▶ RECORDS FOR PROCESSING:

===

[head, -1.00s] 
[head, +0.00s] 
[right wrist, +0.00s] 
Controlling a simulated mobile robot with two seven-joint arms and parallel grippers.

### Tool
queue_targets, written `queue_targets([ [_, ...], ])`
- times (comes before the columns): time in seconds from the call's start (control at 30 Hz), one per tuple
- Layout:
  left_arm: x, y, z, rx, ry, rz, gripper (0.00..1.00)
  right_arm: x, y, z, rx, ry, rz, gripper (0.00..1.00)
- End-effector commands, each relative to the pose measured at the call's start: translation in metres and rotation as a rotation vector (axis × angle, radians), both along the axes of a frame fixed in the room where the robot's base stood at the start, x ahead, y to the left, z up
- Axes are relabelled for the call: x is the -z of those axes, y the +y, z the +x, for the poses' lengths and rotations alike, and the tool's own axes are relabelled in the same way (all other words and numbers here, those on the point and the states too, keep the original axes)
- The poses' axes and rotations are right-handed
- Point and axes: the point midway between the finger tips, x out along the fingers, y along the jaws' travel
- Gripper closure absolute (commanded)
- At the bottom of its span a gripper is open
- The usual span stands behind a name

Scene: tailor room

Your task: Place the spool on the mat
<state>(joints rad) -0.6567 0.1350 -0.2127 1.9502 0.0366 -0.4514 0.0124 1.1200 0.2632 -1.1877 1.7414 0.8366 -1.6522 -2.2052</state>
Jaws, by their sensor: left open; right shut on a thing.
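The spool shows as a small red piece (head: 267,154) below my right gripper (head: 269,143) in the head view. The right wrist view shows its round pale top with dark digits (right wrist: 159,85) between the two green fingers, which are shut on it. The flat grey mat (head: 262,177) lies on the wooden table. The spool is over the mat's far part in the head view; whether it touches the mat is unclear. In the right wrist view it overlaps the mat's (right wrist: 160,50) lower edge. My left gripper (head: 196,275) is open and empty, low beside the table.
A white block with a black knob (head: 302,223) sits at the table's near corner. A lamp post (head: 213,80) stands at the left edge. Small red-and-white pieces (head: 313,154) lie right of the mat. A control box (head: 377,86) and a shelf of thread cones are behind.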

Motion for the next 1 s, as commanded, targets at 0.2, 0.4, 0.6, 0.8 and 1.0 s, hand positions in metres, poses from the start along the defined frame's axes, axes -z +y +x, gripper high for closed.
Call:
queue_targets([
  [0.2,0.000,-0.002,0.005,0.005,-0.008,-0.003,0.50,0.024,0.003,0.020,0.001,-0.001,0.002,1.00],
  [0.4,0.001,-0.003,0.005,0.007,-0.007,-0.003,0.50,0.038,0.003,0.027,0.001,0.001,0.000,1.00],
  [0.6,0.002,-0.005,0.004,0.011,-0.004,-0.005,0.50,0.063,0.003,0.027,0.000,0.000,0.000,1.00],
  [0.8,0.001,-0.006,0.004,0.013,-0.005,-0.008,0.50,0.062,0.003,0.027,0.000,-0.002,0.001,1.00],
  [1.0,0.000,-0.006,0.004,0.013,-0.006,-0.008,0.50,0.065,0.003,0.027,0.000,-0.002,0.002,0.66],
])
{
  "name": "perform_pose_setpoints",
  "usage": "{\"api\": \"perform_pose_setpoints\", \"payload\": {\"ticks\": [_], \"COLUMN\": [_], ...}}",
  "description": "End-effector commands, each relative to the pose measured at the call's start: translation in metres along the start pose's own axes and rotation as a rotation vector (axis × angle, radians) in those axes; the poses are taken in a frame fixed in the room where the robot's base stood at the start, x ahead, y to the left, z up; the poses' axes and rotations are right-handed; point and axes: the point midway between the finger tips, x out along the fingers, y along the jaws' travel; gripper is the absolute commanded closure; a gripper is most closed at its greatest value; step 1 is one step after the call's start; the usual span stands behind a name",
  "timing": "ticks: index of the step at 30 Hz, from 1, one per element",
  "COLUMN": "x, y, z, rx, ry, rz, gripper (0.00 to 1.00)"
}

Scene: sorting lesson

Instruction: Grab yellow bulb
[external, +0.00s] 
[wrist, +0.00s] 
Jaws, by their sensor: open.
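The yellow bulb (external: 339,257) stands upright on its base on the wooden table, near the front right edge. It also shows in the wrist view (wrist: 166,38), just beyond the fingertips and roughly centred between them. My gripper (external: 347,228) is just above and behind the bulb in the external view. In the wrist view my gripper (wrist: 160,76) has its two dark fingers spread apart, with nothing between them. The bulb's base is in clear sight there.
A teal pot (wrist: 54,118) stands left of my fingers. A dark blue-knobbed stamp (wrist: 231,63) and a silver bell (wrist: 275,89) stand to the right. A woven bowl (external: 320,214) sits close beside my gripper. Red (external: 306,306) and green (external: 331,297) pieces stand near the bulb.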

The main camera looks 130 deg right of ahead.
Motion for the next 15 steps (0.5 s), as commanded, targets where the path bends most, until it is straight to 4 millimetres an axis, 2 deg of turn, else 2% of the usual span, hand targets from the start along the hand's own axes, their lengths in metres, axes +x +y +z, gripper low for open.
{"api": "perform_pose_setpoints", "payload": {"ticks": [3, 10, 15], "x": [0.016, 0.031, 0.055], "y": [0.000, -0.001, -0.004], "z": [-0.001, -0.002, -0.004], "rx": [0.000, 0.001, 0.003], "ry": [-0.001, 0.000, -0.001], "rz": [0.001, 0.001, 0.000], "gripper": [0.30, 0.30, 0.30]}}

===

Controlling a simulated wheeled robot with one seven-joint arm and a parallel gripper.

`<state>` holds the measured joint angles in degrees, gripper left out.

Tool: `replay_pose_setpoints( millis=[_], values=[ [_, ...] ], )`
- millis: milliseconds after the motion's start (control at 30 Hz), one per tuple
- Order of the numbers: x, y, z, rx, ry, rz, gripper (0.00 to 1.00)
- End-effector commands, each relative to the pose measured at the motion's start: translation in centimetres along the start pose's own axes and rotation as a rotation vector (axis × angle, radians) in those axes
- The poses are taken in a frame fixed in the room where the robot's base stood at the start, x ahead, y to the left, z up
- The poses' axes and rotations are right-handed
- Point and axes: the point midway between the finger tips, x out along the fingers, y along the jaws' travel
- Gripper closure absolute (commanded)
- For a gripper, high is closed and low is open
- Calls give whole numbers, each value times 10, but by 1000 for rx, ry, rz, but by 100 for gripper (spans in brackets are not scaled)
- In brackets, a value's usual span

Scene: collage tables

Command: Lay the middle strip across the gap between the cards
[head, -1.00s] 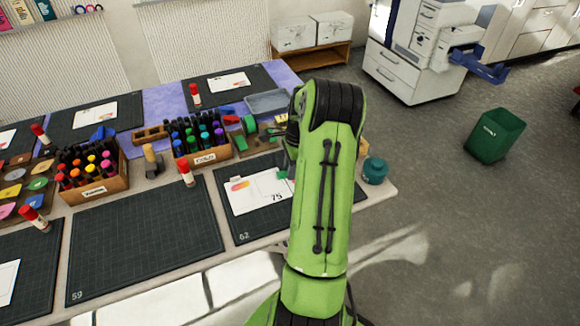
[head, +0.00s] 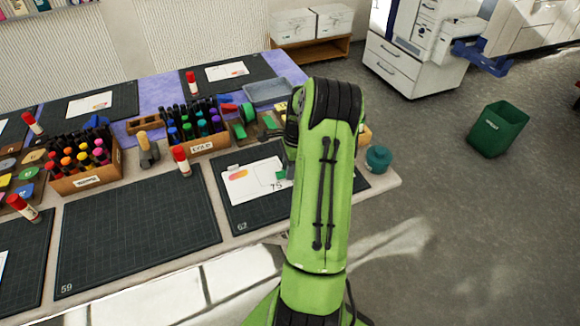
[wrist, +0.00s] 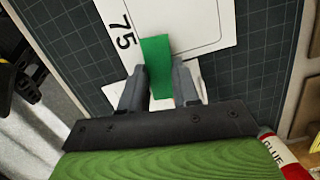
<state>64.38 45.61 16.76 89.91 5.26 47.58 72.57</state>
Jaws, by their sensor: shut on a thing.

===

▶ TASK DESCRIPTION: Exactly reproduce the lines that run from the line bearing "[external, +0.00s]" through the line bearing "The main camera looks 130 deg right of ahead.", with both end lines included.

▶ CORRECT RESPONSE:
[external, +0.00s] 
[wrist, +0.00s] 
Jaws, by their sensor: open.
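The yellow bulb (external: 339,257) stands upright on its base on the wooden table, near the front right edge. It also shows in the wrist view (wrist: 166,38), just beyond the fingertips and roughly centred between them. My gripper (external: 347,228) is just above and behind the bulb in the external view. In the wrist view my gripper (wrist: 160,76) has its two dark fingers spread apart, with nothing between them. The bulb's base is in clear sight there.
A teal pot (wrist: 54,118) stands left of my fingers. A dark blue-knobbed stamp (wrist: 231,63) and a silver bell (wrist: 275,89) stand to the right. A woven bowl (external: 320,214) sits close beside my gripper. Red (external: 306,306) and green (external: 331,297) pieces stand near the bulb.

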The main camera looks 130 deg right of ahead.

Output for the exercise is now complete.